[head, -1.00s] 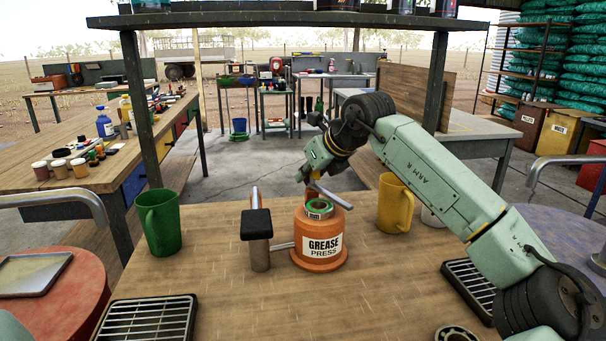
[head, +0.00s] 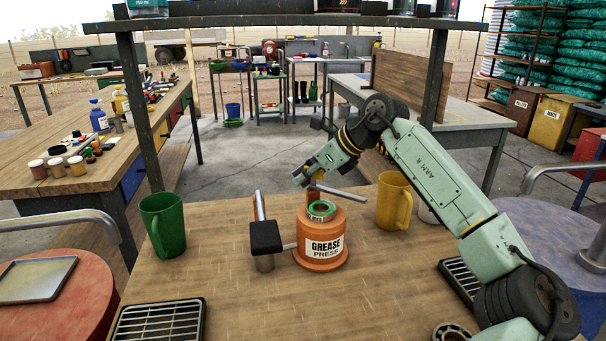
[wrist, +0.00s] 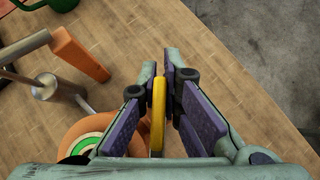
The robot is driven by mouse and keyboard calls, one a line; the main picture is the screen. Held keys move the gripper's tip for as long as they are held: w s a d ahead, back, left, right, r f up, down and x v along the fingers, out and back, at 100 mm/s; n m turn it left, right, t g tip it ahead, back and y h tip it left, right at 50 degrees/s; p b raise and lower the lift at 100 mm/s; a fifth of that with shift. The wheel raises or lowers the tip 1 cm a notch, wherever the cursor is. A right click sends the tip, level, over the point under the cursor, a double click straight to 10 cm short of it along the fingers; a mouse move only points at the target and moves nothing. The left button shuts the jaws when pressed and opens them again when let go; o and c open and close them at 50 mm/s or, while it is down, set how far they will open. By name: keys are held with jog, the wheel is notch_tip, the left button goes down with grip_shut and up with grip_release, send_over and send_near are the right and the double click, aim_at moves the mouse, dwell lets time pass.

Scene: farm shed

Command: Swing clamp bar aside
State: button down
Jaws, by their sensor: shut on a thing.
※
**Work instructions**. Copy each line exactly, and leave the pictures out of your copy.

**The reply**.
[head, -1.00s] 
[head, +0.00s] 
[wrist, +0.00s] 
The robot is driven by mouse and keyboard calls, one a line; the main picture is the screen. Held keys move the gripper's tip for as long as they are held: w s a d ahead, back, left, right, r f up, down and x v along the fingers, out and back, at 100 mm/s; n m turn it left, right, t g tip it ahead, back and y h tip it left, right at 50 degrees/s; p b raise and lower the lift at 100 mm/s; a fifth of that with shift. The wheel raises or lowers the tip 1 cm a notch, wherever the cursor is. A right click sends the tip, level, over the point under the cursor, a double click straight to 10 cm short of it along the fingers; a mouse move only points at the target and moves nothing. The left button shuts the jaws when pressed and opens them again when let go; o and c open and close them at 50 mm/s or, while it is down, set how far they will open. By name: keys are held with jog, the wheel is notch_tip, the left button goes down with grip_shut and up with grip_release, send_over and send_near are the right and the double click, aim_at moves the mouse, dwell lets time pass.

Scene: farm shed

Command: Swing clamp bar aside
State: button down
Jaws, by their sensor: shut on a thing.

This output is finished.